*GIVEN REQUEST*.
Pictures aside, quote the whole listing exactly.

-- START --

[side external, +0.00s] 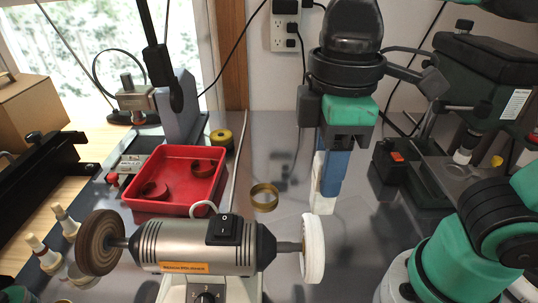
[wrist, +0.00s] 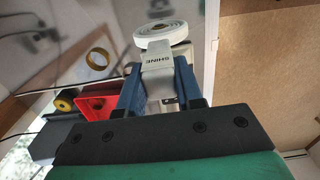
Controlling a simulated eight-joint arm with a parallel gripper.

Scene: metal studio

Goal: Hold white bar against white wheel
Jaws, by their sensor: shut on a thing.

-- END --

*RESULT*.
[side external, +0.00s] 
[wrist, +0.00s] 
Controlling a simulated eight-joint arm with a parallel gripper.

Scene: metal studio

Goal: Hold white bar against white wheel
Jaws, by their sensor: shut on a thing.

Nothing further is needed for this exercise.